◆ Work instructions
Only the lines from the one with "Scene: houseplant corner" to the end of the data below should be given again, exactly, with both ends included and pictures omitted.

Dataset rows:
▼

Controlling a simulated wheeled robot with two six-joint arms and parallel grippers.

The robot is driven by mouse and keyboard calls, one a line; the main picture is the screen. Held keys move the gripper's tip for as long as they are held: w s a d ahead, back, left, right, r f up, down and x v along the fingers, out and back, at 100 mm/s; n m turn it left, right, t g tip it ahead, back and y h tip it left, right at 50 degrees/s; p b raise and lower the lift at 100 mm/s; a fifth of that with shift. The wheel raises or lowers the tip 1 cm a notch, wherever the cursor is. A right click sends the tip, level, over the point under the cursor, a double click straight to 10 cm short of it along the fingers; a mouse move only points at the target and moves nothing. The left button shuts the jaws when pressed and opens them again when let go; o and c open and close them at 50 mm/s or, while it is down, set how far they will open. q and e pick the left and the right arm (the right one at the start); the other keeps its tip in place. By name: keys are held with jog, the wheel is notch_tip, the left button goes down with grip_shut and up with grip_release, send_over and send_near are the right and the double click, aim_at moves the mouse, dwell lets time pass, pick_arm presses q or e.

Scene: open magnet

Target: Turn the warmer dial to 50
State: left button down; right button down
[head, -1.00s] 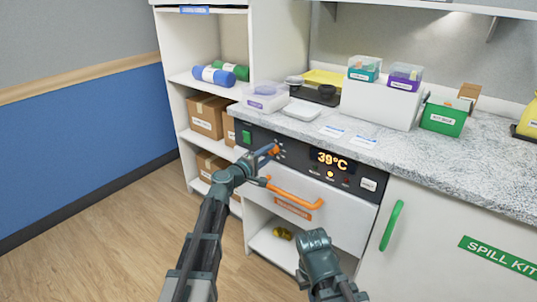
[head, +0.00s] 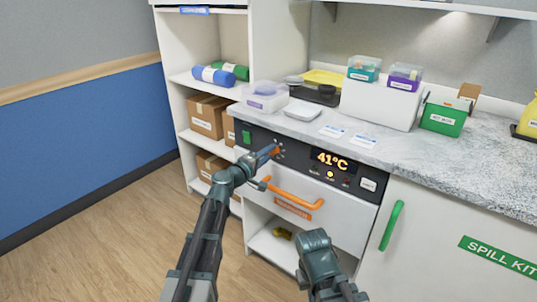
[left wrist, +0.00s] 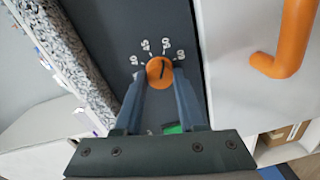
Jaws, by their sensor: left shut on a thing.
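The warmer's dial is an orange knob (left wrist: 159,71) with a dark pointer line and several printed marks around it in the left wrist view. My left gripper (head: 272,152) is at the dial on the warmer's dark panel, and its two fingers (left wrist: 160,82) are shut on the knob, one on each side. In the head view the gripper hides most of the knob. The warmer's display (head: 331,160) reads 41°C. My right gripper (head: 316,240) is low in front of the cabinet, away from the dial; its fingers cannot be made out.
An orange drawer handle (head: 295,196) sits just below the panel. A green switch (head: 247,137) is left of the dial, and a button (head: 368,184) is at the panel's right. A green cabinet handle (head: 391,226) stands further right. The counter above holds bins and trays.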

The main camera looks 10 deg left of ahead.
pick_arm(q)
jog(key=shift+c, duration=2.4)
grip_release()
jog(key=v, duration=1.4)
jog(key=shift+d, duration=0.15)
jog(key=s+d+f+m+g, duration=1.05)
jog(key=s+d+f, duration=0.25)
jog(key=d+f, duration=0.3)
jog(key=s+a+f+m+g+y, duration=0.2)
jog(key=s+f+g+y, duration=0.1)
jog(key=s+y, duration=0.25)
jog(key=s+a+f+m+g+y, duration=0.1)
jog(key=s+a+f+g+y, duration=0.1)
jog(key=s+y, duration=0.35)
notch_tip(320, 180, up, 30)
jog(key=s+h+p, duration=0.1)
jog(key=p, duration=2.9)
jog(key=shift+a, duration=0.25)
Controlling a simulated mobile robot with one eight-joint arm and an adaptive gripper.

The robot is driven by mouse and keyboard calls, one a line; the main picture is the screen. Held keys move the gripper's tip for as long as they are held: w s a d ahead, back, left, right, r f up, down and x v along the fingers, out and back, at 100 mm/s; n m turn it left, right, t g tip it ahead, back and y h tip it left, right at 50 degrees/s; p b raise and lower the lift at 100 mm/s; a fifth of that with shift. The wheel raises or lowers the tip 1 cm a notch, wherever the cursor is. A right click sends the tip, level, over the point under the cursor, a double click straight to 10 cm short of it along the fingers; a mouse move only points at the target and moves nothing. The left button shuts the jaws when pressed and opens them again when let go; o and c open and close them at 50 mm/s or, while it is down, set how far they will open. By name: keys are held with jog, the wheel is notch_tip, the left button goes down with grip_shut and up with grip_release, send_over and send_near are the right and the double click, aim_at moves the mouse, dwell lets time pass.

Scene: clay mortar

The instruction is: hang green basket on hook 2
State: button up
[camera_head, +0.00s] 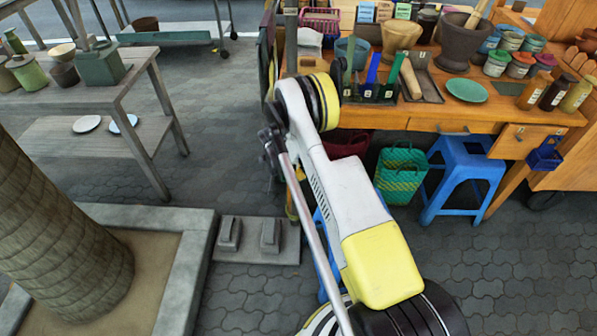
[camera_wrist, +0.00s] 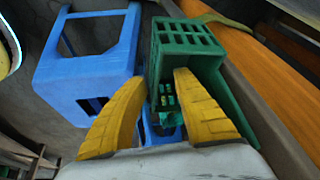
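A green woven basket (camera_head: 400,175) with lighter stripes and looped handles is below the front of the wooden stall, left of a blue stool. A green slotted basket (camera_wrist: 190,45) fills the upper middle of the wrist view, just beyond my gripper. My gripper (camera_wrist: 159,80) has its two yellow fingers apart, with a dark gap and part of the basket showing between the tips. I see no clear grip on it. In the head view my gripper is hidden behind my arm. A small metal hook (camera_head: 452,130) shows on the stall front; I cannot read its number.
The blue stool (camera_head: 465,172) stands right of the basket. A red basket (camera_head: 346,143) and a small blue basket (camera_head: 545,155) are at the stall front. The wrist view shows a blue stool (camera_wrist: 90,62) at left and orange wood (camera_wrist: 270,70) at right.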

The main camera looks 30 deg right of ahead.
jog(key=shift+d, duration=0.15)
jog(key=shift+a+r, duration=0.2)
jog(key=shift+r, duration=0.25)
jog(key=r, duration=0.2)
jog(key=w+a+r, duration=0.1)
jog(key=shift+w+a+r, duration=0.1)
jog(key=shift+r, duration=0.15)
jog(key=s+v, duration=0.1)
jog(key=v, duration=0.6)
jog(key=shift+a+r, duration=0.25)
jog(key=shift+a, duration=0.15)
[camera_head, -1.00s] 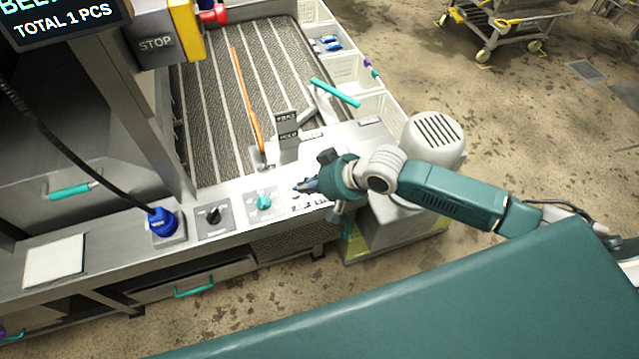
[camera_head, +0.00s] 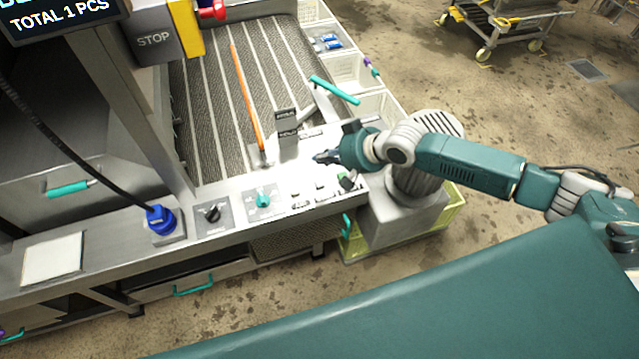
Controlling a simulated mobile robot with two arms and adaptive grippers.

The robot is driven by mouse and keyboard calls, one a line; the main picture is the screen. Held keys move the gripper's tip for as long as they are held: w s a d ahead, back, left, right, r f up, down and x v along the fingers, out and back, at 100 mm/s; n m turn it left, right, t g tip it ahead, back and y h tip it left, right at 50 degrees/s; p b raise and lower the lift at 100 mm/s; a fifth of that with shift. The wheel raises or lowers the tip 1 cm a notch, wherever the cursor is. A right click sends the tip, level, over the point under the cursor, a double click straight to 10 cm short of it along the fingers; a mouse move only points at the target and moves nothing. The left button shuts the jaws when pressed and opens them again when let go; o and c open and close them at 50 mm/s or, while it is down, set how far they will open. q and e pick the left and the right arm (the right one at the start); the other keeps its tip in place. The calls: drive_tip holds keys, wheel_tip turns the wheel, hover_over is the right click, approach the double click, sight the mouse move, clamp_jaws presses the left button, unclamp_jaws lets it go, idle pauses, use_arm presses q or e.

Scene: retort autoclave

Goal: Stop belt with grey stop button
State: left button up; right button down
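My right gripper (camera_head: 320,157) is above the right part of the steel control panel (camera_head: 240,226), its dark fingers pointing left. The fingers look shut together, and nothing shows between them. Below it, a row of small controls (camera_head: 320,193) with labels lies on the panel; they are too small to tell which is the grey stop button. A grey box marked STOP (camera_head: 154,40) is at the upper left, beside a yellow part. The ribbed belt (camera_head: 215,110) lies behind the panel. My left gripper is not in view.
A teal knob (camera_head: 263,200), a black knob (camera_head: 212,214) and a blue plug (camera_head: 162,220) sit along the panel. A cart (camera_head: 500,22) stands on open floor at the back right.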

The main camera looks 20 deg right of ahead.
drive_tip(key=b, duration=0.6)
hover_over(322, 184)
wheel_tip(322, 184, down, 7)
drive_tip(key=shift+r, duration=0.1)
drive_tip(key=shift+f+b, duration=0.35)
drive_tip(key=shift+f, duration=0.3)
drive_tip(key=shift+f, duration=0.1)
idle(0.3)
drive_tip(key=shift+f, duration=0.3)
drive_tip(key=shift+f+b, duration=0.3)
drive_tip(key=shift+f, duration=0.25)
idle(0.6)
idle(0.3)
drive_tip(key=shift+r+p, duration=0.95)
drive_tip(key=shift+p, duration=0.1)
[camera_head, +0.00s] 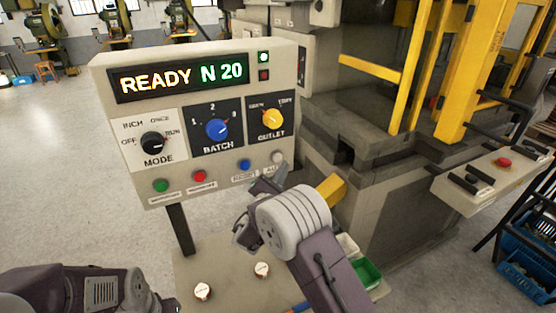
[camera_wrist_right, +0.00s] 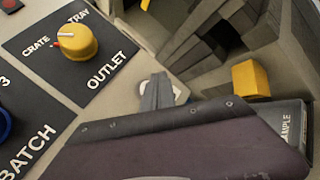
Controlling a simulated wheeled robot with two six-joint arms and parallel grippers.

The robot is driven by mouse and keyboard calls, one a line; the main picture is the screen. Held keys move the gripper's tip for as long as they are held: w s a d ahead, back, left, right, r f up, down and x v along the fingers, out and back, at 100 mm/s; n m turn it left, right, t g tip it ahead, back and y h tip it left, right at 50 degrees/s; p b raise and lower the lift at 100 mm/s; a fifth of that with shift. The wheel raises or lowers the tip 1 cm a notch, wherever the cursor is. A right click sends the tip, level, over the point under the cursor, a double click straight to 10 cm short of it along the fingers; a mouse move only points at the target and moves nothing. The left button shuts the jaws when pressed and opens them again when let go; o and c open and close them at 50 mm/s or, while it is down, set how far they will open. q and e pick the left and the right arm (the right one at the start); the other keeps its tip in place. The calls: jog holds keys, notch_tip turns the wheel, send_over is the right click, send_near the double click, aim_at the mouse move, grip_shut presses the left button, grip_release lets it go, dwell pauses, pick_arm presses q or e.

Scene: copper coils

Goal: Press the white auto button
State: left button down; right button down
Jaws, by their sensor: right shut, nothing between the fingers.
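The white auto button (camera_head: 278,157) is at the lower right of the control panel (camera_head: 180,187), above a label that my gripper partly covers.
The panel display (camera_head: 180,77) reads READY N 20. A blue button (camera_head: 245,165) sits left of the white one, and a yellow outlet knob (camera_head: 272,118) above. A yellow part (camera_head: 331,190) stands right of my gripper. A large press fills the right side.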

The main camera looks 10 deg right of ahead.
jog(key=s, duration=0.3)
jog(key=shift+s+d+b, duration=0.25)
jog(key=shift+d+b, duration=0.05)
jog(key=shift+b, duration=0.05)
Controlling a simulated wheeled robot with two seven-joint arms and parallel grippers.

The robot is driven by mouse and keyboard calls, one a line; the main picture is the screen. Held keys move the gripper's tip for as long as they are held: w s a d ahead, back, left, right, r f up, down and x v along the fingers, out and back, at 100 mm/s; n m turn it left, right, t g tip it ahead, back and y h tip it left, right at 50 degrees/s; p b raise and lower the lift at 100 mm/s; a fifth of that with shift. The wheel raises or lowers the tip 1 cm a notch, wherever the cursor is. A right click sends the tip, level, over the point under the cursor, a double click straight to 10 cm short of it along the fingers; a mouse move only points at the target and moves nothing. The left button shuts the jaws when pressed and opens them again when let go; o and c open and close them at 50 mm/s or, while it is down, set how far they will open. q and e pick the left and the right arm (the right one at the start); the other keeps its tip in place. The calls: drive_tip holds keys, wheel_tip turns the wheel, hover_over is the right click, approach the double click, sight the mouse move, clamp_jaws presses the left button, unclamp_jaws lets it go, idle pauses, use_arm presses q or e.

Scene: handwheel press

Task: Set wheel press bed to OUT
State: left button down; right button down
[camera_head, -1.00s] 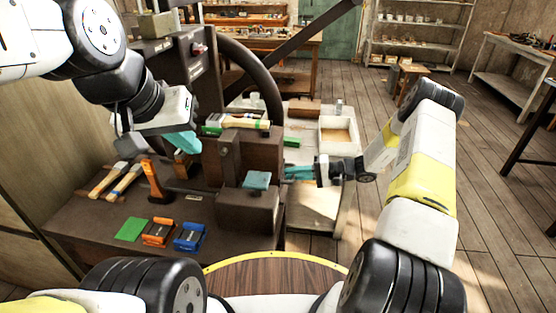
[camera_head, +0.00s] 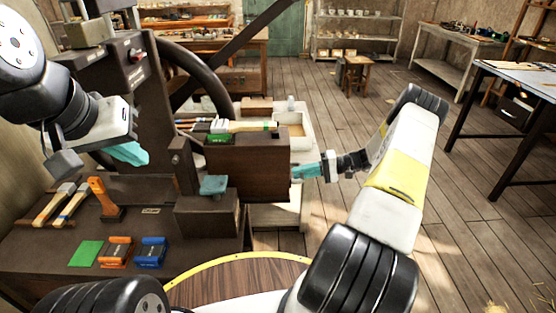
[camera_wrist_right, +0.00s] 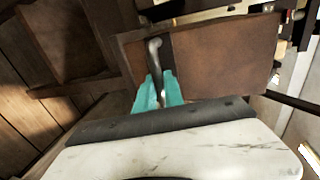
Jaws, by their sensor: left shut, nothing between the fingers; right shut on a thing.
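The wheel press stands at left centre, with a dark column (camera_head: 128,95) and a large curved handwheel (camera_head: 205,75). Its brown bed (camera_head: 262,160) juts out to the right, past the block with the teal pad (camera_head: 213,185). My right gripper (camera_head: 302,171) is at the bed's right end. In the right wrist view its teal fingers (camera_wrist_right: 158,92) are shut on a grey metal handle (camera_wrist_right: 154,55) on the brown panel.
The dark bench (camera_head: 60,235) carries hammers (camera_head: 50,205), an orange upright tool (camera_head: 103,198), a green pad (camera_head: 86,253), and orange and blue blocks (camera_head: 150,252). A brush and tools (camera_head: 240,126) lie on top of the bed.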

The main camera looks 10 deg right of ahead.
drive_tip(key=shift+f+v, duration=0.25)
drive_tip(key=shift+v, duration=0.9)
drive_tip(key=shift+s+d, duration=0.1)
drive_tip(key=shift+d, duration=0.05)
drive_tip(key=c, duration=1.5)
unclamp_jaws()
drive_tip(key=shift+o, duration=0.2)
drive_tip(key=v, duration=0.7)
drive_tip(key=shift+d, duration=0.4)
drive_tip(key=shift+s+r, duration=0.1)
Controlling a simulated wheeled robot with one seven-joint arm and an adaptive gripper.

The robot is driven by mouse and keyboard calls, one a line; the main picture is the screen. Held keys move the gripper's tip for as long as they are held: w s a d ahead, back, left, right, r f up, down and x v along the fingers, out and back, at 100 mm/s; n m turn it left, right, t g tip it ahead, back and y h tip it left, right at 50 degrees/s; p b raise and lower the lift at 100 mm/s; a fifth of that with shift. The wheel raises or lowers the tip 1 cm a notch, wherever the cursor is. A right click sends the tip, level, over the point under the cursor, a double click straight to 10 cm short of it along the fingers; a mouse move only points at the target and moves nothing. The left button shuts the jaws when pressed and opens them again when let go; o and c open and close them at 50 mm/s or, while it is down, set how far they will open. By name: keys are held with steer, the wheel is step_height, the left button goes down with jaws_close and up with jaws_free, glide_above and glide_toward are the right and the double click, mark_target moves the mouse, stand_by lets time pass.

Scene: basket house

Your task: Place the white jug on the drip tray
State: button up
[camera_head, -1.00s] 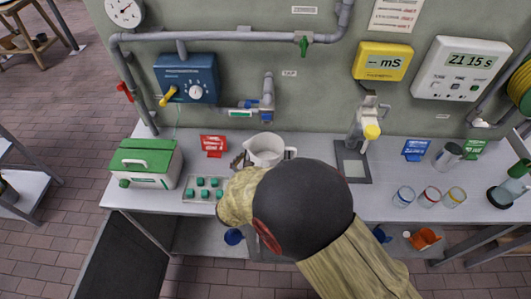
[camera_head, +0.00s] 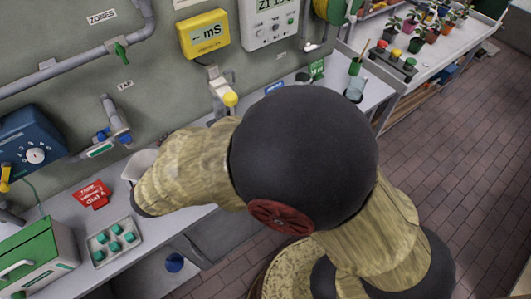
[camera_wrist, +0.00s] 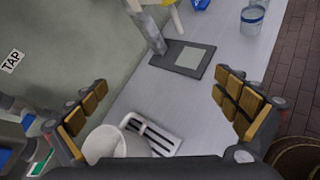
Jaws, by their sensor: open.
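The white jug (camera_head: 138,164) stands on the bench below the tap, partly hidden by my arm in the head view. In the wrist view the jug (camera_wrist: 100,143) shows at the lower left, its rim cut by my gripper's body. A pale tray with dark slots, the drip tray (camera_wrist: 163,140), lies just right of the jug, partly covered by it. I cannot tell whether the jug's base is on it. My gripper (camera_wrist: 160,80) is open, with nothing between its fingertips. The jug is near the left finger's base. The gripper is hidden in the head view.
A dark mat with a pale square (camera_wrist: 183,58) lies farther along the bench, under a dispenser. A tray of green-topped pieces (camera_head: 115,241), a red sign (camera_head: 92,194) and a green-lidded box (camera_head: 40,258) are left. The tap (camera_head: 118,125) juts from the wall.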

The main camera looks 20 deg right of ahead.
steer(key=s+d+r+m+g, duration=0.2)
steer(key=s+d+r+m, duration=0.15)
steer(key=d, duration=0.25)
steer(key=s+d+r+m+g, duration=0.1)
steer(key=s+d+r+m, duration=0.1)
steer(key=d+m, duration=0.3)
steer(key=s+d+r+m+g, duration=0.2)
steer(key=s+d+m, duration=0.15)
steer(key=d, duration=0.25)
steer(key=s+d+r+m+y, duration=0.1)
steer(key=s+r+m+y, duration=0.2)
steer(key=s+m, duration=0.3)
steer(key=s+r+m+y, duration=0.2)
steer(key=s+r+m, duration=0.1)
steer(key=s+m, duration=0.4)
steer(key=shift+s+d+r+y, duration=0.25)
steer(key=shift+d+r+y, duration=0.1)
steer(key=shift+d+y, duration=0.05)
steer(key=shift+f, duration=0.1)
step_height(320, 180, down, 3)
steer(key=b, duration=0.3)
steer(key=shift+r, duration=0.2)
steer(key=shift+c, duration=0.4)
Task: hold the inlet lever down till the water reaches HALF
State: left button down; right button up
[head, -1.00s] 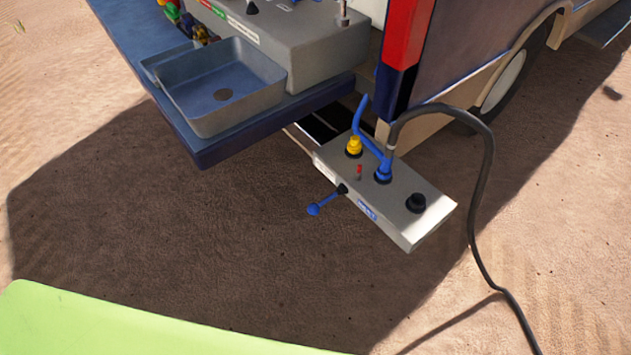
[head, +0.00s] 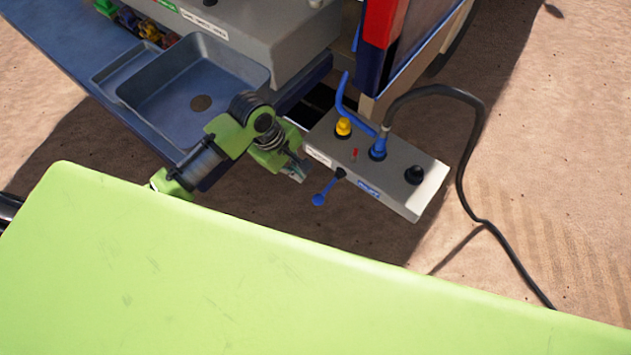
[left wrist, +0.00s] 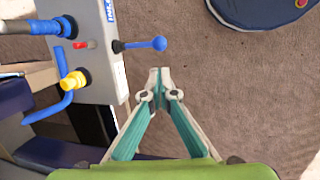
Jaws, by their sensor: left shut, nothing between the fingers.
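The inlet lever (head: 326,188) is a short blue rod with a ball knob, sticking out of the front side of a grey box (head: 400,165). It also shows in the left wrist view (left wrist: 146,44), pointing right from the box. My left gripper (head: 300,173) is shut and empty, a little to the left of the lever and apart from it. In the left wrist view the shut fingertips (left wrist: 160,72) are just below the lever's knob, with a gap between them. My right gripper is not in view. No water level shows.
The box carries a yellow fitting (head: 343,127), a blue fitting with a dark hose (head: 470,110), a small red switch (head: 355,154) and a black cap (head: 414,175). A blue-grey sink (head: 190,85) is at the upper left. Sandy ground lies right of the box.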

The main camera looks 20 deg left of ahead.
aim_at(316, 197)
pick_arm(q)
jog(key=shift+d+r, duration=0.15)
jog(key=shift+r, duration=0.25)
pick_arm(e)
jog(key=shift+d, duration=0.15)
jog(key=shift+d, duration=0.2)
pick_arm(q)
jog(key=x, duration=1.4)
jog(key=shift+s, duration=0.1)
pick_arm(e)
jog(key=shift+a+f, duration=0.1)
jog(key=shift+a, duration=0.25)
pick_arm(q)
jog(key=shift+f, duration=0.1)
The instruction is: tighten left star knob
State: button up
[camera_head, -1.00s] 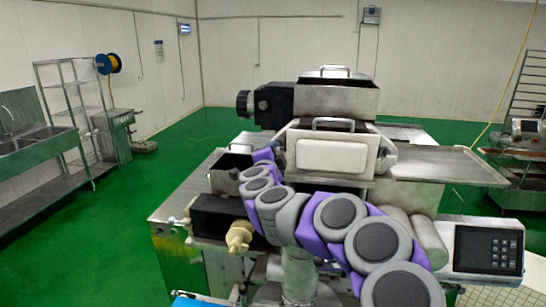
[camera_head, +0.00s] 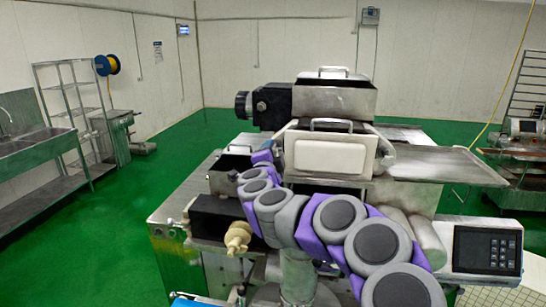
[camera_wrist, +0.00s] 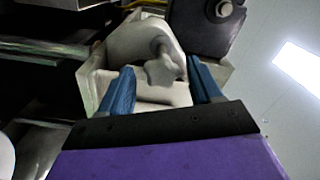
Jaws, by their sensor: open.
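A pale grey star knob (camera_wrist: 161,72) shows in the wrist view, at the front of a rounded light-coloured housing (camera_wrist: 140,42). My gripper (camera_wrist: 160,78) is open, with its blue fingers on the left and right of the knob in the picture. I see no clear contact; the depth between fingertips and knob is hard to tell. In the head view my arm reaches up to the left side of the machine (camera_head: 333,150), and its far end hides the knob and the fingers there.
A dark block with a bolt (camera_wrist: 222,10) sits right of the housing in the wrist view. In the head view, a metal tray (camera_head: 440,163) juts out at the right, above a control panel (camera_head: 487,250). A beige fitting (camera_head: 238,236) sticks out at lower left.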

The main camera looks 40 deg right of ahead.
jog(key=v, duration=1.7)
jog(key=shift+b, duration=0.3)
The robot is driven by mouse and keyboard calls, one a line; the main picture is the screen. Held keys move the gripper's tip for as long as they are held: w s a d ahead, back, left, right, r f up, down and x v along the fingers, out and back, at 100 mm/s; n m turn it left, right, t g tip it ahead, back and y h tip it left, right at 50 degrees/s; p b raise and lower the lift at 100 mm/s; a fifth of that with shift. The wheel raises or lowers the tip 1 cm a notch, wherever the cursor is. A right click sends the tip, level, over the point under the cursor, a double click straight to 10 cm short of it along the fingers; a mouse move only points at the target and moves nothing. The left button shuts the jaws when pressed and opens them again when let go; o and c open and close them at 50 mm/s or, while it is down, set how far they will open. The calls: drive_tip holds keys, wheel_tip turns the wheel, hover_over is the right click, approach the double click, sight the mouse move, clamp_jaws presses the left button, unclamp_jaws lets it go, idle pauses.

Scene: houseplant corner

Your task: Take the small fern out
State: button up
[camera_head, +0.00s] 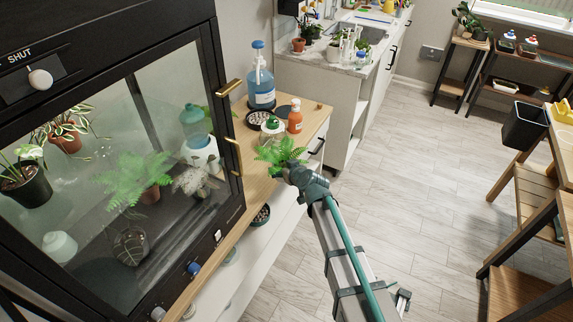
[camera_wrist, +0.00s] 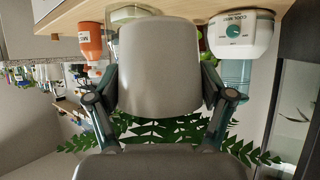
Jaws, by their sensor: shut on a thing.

▲

◆ Solution to the problem
Scene: houseplant corner

Your task: Take the small fern out
State: button up
[camera_head, +0.00s] 
[camera_wrist, +0.00s] 
Jaws, by their sensor: shut on a thing.

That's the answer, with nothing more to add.